Цветы в тумане: вглядываясь в Азию - страница 15



Геройство – оно же мудрость, власть и моральный авторитет – на Востоке в том и состоит, чтобы не побеждать природу и ее венец – жизнь, а предоставлять жизни жительствовать. Герой Востока утверждает не себя, а мир в себе и через себя. Он оставляет мир – и мир остается ему. Совместность и сообщительность вместо сущности и тождественности себе – вот его принцип. В акте самопреодоления (на Востоке говорили «самоопустошения», этим понятием, кстати, передается по-китайски кенозис Бога в Христе) он дает жизни быть тем, чем она может и, более того, должна быть. Он в высшем смысле человечен, потому что утверждает высшую свободу человека: быть больше, чем ты есть, и, оставляя себя, предоставлять всему свободу быть. Герой Востока отворяет все двери и развязывает все узлы до того, как жизненные проблемы предстанут умственному взору и застынут в своей концептуальной запутанности. Он освобождает прежде всякого рабства.

В противоположность формальному, бескрылому, но с претензией на полную достоверность стремлению Запада продублировать жизнь в «общих понятиях», восточное искусство не ищет репрезентации, а представляет саму глубину не-идентичности, пустотность всех образов. Вот почему азиатская жизнь неотделима от актерства, лицедейства, не претендующего на «объективную» достоверность, но ценного самого по себе как слепок игры-совершенствования: игры в совершенствование и совершенствования в игре. Оттого же восточный мудрец не имеет никакого знания, он знает только, когда… не действовать (если угодно, недействовать), он вечно временит, его знание совпадает с самим течением времени. Его мудрость ищет не выражения, а… рассеивания (сань), удостоверяя всеединство каждым нюансом опыта, беспрестанным обновлением мира в открытии бесчисленных курьезов жизни. Даосский подвижник достигает просветления, «как змея сбрасывает кожу», и вечно остается, оставляет себя в жизненных метаморфозах. Китайский художник мог изобразить «горы в тумане» так, что рябь облачной дымки становилась неотличимой от очертаний горного склона. Поистине, в каждой вещи просвечивает нечто «совсем другое», и мир вокруг нас – след интимно-неведомой реальности, печать всечеловеческого присутствия.

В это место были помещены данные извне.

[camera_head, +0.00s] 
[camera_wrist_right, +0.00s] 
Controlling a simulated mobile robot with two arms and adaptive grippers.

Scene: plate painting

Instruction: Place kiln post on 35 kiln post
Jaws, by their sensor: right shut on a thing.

Свое самое полное и точное выражение этот принцип нашел в восточном театре. Нельзя не изумляться глубинному единству театральной традиции на всем пространстве от гималайских хребтов до берегов Японии, и притом во всех ее жанрах и формах. Повсюду в Азии театр воплощает праздничную избыточность жизни и глубоко религиозен, повсюду актерская игра выражает «божественную меру» (суждение китайского театрала XVI в.) бытия, да и обращена к богам, повсюду театральное представление есть машина интенсификации жизни: яркие цвета и громкие звуки, речь и жесты преображаются в пение и танец, чувства акцентируются и стилизуются. Отсутствует западное различие между реалистическим и символическим искусством: между народным танцем масок, городским фарсом и элитарно-церемониальным классическим театром имеется естественная преемственность в ориентации представления на сам факт игры. Этот театр – как праздничный фейерверк, по-китайски – «дымовые цветы». Недаром Дзэами, теоретик японского театра Но, уподобляет идеал актерской игры «цветку в полном цвету». Огни фейерверка высвечивают пустоту небес, но мир расцветает в пустыне просветленного сердца.